Rocky Mountain E85

From a good idea, to a better idea, to a comprehensive governor's coalition, the state of Colorado has invested in an ethanol economy that's a long way from the Corn Belt, but motorists, business owners and foreign countries are taking note of Rocky Mountain E85.
By Timothy Charles Holmseth | August 04, 2008
When Colorado leaders set out to make E85 available to motorists in their state, they unwittingly developed a recipe for success that other states can use.

In May 2006, Colorado Gov. Bill Owens established the Governor's E85 Coalition, which was subsequently re-organized into the Governor's Biofuels Coalition to include biodiesel in its efforts. In February 2007, then-elected Gov. Bill Ritter Jr. charged the GBC with quadrupling the number of biofuels stations and doubling the amount of biofuels sold in 2006.

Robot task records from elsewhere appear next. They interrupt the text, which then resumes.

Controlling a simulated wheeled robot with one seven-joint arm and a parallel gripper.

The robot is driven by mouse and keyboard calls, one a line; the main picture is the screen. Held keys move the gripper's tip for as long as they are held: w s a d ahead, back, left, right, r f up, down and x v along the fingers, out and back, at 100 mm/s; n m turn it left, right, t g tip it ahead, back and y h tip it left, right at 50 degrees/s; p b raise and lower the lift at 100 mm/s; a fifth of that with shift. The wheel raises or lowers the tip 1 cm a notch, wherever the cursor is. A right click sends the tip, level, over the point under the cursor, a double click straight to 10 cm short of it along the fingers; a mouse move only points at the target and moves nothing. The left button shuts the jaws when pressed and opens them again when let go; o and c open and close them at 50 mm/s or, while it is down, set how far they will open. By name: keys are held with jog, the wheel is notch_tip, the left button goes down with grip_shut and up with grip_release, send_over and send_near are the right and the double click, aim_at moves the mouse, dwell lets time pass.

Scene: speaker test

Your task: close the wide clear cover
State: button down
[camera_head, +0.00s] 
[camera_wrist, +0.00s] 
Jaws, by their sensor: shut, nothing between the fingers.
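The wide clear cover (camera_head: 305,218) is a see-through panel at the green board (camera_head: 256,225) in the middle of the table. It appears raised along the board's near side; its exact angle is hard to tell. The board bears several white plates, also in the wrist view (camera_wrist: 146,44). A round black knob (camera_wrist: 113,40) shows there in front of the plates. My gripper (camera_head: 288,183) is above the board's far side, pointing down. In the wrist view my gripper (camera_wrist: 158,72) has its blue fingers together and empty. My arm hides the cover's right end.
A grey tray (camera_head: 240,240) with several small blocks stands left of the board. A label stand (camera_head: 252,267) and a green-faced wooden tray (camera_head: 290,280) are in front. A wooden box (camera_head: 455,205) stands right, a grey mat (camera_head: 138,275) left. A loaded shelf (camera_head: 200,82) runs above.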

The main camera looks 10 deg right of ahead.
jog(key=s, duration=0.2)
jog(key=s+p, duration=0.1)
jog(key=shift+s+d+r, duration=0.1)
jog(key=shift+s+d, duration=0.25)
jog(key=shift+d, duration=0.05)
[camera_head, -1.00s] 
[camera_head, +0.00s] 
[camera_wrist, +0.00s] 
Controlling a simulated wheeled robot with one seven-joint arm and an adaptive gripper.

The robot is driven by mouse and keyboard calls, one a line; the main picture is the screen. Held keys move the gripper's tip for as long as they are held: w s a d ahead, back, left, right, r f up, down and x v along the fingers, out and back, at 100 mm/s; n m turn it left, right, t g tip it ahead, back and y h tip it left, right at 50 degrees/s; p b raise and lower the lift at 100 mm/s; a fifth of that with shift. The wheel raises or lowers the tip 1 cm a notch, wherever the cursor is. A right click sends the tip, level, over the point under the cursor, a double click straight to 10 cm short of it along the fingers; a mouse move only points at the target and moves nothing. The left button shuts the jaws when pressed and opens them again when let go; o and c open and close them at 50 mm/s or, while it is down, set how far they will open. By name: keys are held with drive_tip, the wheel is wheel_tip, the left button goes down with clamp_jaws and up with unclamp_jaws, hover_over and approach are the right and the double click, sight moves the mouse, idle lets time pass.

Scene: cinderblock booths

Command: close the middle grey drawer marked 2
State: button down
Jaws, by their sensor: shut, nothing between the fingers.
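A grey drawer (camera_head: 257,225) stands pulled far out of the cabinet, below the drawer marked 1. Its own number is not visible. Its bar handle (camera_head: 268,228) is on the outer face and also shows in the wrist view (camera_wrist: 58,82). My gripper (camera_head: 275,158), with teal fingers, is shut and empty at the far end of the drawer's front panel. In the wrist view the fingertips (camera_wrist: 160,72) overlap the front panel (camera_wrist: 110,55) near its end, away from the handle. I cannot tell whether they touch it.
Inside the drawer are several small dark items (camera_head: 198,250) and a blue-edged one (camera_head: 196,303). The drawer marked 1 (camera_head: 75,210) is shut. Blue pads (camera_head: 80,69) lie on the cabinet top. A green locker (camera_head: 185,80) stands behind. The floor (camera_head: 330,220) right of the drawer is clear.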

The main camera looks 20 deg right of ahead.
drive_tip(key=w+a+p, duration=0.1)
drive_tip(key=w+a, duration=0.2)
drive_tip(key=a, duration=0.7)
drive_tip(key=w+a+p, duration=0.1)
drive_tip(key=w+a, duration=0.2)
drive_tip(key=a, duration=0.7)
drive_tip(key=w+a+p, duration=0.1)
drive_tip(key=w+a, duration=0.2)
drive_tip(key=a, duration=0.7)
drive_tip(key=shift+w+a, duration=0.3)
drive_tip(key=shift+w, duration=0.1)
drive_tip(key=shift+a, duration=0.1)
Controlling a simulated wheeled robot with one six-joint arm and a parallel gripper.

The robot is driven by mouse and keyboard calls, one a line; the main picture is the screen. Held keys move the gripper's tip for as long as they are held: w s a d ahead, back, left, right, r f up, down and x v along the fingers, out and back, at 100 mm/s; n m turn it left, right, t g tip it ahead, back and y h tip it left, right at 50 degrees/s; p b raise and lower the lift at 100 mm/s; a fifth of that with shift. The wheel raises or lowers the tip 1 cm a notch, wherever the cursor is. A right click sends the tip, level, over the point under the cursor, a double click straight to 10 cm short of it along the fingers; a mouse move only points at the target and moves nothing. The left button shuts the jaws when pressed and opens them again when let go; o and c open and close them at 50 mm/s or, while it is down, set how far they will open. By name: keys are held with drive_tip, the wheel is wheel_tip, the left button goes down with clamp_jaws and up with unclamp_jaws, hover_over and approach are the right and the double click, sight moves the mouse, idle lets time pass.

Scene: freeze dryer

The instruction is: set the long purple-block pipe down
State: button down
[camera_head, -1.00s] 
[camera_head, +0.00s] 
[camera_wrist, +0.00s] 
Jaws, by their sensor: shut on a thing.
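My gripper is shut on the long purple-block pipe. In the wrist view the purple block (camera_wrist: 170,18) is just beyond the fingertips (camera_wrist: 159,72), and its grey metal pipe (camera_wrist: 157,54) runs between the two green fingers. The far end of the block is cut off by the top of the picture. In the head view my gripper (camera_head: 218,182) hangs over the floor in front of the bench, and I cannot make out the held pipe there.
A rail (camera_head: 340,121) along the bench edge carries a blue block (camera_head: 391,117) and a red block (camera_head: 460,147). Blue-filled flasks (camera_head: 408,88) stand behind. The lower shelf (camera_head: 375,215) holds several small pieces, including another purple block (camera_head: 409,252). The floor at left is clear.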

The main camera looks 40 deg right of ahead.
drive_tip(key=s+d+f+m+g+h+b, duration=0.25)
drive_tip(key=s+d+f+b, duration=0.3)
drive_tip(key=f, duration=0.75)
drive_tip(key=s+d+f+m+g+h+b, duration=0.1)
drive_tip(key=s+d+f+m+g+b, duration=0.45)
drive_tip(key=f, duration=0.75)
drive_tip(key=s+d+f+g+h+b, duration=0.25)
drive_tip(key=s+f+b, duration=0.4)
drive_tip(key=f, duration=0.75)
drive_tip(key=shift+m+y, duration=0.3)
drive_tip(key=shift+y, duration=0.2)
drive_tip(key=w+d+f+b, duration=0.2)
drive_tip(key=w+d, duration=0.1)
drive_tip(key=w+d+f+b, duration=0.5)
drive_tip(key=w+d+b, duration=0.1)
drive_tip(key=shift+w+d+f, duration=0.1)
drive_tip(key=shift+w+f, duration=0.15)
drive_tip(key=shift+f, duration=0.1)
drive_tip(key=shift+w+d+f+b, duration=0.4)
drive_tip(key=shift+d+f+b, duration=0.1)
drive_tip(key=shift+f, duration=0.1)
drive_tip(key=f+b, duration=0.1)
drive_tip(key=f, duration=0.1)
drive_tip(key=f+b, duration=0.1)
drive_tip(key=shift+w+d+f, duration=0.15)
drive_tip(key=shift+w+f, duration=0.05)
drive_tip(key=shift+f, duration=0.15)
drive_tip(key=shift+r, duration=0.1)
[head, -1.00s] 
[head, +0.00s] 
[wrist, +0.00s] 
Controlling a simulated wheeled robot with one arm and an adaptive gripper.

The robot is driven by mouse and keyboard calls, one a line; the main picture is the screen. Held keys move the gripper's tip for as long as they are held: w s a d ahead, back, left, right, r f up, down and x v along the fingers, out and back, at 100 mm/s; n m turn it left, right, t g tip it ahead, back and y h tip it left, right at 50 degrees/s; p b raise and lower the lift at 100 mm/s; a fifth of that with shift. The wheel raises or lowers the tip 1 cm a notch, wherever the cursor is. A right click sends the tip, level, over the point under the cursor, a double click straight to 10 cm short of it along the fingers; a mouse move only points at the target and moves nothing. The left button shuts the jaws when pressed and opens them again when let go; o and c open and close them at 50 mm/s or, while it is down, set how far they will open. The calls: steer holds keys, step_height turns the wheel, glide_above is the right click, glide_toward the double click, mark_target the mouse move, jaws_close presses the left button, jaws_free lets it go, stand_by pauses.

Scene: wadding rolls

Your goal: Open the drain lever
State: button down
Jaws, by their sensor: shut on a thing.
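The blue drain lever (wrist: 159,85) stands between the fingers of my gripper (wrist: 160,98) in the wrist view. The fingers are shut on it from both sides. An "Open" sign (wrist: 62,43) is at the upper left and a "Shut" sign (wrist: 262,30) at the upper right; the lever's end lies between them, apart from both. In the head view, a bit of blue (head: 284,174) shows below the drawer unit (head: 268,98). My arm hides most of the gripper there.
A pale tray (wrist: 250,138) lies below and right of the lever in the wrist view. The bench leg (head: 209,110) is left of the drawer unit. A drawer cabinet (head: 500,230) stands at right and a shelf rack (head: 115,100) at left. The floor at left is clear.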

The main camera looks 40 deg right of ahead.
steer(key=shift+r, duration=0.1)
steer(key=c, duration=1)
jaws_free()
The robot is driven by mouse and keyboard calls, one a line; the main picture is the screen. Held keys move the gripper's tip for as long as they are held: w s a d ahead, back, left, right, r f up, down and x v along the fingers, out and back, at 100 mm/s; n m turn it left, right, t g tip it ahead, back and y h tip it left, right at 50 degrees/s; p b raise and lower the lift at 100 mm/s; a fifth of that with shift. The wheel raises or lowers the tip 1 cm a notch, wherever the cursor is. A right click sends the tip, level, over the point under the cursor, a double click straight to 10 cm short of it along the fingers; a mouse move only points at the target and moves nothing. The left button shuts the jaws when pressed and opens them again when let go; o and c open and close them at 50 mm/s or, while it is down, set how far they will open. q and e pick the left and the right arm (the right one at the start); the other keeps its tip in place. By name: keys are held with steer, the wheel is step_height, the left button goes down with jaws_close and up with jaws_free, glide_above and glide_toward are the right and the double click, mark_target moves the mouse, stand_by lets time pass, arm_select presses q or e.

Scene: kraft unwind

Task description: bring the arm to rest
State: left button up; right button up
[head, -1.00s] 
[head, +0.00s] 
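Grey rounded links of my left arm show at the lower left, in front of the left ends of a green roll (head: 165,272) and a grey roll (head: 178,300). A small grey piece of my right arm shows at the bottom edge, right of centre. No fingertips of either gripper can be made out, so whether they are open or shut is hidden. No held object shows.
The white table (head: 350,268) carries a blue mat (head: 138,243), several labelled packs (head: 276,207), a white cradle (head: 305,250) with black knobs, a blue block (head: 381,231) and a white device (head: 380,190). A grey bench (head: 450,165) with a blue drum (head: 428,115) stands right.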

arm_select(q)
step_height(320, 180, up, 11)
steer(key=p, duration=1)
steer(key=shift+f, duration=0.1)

Stacey Simms, biofuels and local fuels program manager for the Governor's Energy Office, says the GBC took the governor's request and ran with it. "In February 2007, Colorado had 13 public-private stations selling biofuels," she explains. "Today, after more than a year-and-a-half, the Governor's Biofuels Coalition is proud to announce that Colorado has 94 stations either open or under construction." That number represents growth not expected until the end of 2008, she adds.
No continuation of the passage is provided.